Another set of emotions was that of Nate having lost his mother (being able to help me so selflessly) but feeling torn to pieces by his own emotions. I wish I could have given you a hug and I hope our talks as well as those of other’s who care about you, helped ease your pain. Even if it was just for a moment. I know Betsy will be happy too. Just as soon as she has her brother back! You guys need eachother. You never should have left her in the first place, but I am eternally grateful that you did. Otherwise, I would not have my Baby.

As we all know, the pain of losing a loved one will never ever go away. We just learn how to deal with it better. Our minds somehow adjust so that we are capable of maintaining our normal lives as we are eaten alive by our thoughts and emotions. We need to have an outlet. I still haven’t found the best one for me, but there are a few things that help. Writing my personal feelings for the world to see is one of them. Praying is another. I have many goals to set forth on upon my return. Trying something new AT LEAST once a month, is one of them.
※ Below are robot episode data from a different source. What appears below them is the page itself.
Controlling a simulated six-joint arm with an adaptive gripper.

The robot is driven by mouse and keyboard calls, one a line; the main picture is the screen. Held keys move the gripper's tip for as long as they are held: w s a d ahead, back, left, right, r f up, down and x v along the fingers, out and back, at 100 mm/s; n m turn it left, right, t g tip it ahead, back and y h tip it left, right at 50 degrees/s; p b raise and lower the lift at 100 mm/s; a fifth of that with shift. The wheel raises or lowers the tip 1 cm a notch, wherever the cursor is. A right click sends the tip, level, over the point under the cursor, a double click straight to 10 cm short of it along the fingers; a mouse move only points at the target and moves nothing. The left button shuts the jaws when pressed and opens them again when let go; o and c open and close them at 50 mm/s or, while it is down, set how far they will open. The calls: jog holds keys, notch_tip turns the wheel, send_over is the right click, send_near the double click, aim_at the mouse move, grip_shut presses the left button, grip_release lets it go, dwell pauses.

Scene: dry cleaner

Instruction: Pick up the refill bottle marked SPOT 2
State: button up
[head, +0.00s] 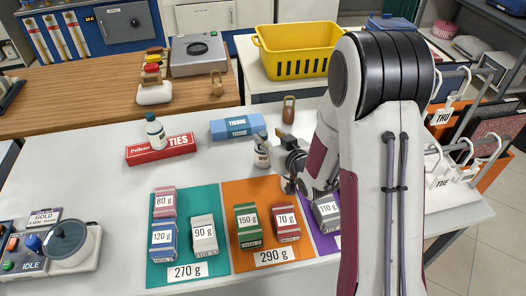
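One bottle (155,134) is at the left, at the red TIES box. The other bottle (262,155) is near the middle, in front of the blue TISSUE box. Marks on both are too small to read, so I cannot tell which is SPOT 2. My gripper (289,172) is low over the table, just right of the middle bottle. My arm partly hides it. I cannot tell whether its fingers are open or touch the bottle.
The red TIES box (162,149) and blue TISSUE box (236,127) lie behind. Weight-marked blocks stand on the teal mat (178,272), orange mat (254,188) and a purple mat in front. A brown weight (289,110) stands behind my gripper. A scale (66,243) is at left.

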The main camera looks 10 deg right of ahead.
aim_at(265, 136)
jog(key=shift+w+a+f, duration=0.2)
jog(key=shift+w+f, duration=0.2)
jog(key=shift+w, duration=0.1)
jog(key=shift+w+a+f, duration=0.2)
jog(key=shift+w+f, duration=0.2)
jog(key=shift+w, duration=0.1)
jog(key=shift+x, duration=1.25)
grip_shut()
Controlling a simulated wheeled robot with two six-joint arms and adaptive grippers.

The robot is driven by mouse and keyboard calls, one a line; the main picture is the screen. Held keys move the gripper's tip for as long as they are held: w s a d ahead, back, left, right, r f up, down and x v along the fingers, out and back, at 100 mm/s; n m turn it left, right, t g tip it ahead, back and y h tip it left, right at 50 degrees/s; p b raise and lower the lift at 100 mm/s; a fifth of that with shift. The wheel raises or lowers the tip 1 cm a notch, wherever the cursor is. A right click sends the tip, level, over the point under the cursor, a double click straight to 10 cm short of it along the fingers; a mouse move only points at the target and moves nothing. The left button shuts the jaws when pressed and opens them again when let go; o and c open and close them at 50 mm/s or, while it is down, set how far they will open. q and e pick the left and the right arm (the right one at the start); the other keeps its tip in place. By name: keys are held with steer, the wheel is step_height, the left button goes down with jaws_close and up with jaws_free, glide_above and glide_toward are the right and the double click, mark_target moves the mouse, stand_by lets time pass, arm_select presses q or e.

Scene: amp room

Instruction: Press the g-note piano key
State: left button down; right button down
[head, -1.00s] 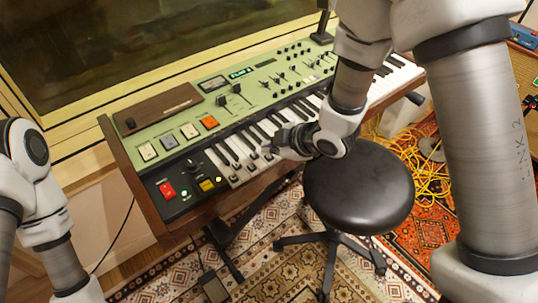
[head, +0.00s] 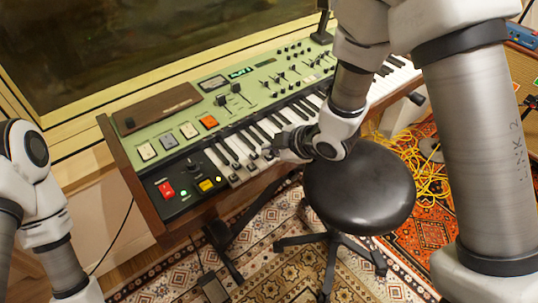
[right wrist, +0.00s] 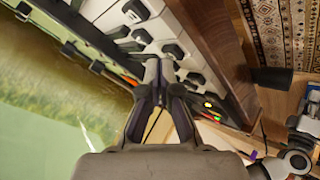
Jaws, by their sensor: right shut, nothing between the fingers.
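The piano keys belong to a green synthesizer keyboard (head: 160,125) with wooden sides. Its white keys (head: 222,167) and black keys run diagonally from lower left to upper right. My right gripper (head: 268,152) is shut and empty, with its fingertips over the lower-left part of the key row. In the right wrist view, the shut fingertips (right wrist: 160,68) are over the white keys (right wrist: 157,27), close to the ends of some black keys (right wrist: 172,50). I cannot tell whether they touch a key. The gripper hides some keys. My left arm shows at the left, but its gripper is out of view.
A round black stool (head: 358,190) stands in front of the keyboard, below my right forearm. Yellow cables (head: 415,175) lie on the patterned rug at the right. A window (head: 120,45) is behind the keyboard. Red and yellow buttons (head: 206,185) sit left of the keys.

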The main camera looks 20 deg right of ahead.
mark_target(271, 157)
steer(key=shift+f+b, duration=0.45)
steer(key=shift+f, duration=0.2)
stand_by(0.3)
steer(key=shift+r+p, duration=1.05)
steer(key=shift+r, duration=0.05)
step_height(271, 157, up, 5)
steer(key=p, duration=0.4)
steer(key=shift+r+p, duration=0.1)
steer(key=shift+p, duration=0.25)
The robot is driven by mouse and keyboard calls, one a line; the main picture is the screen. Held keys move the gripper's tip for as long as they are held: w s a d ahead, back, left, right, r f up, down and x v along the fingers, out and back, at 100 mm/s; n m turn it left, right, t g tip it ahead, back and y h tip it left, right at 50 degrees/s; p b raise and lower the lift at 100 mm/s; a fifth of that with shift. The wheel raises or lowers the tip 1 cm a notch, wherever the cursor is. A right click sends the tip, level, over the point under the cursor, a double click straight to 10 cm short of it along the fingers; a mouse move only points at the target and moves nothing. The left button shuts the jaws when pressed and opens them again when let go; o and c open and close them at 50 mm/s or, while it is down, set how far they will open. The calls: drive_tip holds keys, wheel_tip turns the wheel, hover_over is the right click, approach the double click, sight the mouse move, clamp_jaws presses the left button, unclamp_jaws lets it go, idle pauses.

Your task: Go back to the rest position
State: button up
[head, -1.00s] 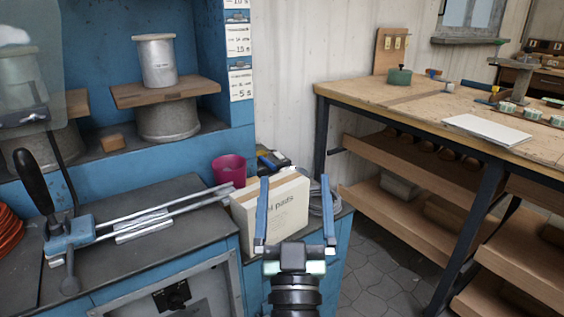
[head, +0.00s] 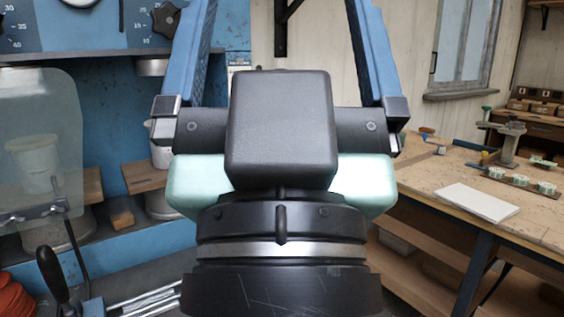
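My gripper (head: 277,30) is raised close in front of the head camera and fills the middle of the picture. Its two blue fingers point up and stand wide apart, with nothing visible between them. The fingertips run out of the top of the picture. My gripper's body hides much of the blue cabinet's right side and the counter in front of it.
A blue press cabinet (head: 108,60) with a clear guard (head: 38,140) stands at left. A black-handled lever (head: 50,272) is at lower left. At right is a wooden workbench (head: 440,172) with a white sheet (head: 477,202) and small tools.

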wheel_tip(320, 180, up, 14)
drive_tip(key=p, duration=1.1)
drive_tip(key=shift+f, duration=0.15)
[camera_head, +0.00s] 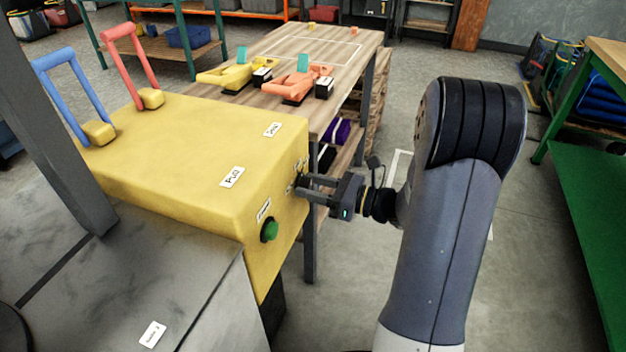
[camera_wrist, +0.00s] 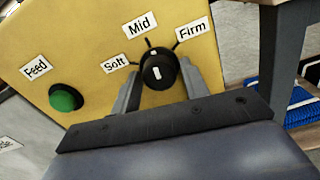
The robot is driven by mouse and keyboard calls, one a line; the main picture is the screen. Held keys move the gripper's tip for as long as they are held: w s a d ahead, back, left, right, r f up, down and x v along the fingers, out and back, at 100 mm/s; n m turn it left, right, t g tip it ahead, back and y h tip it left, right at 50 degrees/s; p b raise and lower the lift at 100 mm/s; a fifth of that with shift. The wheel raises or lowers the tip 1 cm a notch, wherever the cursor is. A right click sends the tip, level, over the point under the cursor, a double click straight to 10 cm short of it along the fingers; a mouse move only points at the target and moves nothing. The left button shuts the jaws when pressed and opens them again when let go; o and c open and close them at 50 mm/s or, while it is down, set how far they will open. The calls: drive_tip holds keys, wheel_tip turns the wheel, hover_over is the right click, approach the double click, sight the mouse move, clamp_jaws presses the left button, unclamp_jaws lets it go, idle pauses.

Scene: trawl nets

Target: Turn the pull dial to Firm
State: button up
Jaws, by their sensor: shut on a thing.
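The pull dial (camera_wrist: 158,68) is a round black knob on the end face of the yellow machine (camera_head: 190,150). Labels Soft (camera_wrist: 115,63), Mid (camera_wrist: 140,24) and Firm (camera_wrist: 192,32) sit around it with short black tick marks. The dial's white mark stands nearly upright in the wrist view, closest to the Mid tick. My gripper (camera_head: 304,188) reaches the end face from the right, and its fingers (camera_wrist: 158,80) are shut on the dial, one on each side. In the head view the dial is mostly hidden by the fingers.
A green Feed button (camera_head: 270,229) is on the same face, beside the dial; it also shows in the wrist view (camera_wrist: 66,97). A wooden table (camera_head: 320,45) with yellow and orange clamp-like items stands behind. A green bench (camera_head: 590,200) is at the right, with open floor between.

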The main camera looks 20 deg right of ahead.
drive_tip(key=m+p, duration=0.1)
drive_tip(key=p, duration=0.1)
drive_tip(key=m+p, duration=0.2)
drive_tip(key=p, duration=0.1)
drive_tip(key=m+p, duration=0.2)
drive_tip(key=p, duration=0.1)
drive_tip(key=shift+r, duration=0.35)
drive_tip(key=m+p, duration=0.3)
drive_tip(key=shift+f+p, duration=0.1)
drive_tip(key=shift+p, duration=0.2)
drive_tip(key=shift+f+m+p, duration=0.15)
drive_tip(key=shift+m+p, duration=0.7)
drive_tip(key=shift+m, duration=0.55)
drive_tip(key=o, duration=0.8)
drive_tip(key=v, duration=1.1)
This blog post may not have any structure. It may seem rambled upon. Maybe a little abstract. Maybe the words I use or don’t are inapropriate and don’t make any sense? Well, folks….that is just how my mind works. I have been trying too hard on here to structurize everything I write. It makes sense once I’m done but it just takes to long. I like freely writing, which to me, means rambling. It’s alot easier to go to the next thought before I forget it and I have a terrible memory. So, should you think I sound frantic, like I’m rambling away or should you think my sentences and paragraphs are running together and there is no sense to be made anywhere? There probably isn’t. So stop reading.